In the wild west of social media, the 2018 midterm elections are already underway—and Facebook says that foreign elements like the Russian Internet Research Agency are already laying their traps.
On Tuesday, Facebook reported that it had removed 32 pages and fake accounts from its service, which it says were engaged in “inauthentic behavior.” In total, the accounts had about 290,000 followers—not an enormous number considering Facebook’s massive userbase, but enough so that their content could have a reasonable reach across American users of the service. But one troubling detail stuck out: according to Facebook, several of the accounts posted content related to or in support of the social campaign to abolish ICE, the Department of Homeland Security’s immigration enforcement arm that has repeatedly used violent and racist tactics against American citizens and documented and undocumented immigrants alike.
But what would malicious trolls want with the campaign to abolish ICE?
#AbolishICE, as it’s often notated on Twitter, is a simple concept: completely eliminate the Immigrations and Customs Enforcement (ICE) office, a subsidiary of the Department of Homeland Security that was created in 2003 during the Bush administration.
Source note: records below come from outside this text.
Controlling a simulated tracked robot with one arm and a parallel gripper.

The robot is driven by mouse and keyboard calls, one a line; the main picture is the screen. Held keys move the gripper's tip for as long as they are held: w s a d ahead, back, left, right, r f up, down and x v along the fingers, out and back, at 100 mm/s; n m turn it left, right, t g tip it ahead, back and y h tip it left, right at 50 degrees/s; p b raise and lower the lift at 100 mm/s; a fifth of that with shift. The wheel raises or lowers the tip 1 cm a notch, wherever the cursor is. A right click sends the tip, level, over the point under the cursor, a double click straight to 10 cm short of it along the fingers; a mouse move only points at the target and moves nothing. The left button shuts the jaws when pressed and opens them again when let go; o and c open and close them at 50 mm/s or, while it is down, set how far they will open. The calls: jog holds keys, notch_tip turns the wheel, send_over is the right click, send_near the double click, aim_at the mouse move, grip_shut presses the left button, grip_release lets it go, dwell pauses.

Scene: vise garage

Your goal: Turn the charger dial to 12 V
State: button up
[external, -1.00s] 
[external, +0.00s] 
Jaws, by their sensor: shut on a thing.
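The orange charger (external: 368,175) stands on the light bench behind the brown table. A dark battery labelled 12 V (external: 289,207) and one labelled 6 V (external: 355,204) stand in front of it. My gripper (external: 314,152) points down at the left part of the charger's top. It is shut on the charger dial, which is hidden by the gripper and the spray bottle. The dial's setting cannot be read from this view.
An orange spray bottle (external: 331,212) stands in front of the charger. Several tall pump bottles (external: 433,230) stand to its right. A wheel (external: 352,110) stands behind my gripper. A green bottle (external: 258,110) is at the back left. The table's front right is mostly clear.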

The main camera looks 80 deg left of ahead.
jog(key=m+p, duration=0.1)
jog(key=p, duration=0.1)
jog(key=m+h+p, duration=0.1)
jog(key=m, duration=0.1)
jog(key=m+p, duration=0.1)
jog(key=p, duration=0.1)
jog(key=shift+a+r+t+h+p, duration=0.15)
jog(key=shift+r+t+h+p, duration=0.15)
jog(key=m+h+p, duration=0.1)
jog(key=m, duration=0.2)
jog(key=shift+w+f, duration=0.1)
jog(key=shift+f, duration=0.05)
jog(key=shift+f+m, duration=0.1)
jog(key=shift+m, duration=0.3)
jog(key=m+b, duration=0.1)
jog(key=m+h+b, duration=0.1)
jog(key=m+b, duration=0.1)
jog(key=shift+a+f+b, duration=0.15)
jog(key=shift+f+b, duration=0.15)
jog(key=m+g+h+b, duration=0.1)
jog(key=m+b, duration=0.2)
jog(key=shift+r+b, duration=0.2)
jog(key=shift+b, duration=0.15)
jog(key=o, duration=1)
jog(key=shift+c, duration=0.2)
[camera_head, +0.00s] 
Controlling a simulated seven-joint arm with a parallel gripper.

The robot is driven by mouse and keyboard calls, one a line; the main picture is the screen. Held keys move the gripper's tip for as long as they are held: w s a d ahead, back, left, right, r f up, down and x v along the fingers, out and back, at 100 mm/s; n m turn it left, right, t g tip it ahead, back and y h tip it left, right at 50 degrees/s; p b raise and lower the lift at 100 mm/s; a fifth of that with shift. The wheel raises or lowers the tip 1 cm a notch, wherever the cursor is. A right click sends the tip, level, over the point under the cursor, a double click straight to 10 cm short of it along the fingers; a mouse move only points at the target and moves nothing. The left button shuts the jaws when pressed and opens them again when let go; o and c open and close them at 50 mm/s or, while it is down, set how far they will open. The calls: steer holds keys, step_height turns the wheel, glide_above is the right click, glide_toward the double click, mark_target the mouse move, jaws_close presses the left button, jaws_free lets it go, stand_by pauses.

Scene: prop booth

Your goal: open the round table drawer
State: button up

The concept isn’t new—immigration activists have been calling to eliminate the agency since it was founded— but the slogan “Abolish ICE” was pushed into the public consciousness on Twitter by activists like Sean McElwee in the past 18 months or so. This doesn’t mean that the U.S. would all of a sudden have completely open borders, or an anarchic immigration policy—the U.S. immigration system existed before 2003—but supporters believe that the specific institution of ICE should be abolished.
The argument is that ICE, in its current form, is an inefficient, brutal and amoral institution whose policies are actively hurting the country, and it should be eliminated entirely and its duties absorbed into other, better-regulated and administered branches of the government.
The problem is, saying so has become somewhat of a political firebrand. Abolish ICE, like Black Lives Matter, has become a progressive political slogan and a movement in and of itself—which means that it’s ripe for exploitation by malicious actors.
In 2016, during the leadup to the 2016 election, operatives at Russia’s Internet Research Agency took a specific interest in Black Lives Matter, creating fake accounts on Twitter and Facebook pretending to be black Americans, as well as many claiming to be right-leaning or conservatives. The accounts did everything from meme-posting to creating events for actual, real-life protests, and used targeted advertising to appeal to people who had interests in everything from Maya Angelou, Malcom X, the Tea Party, Fox News, or just “funny pics”—focusing on content that would deepen racial and political divides, according to Slate.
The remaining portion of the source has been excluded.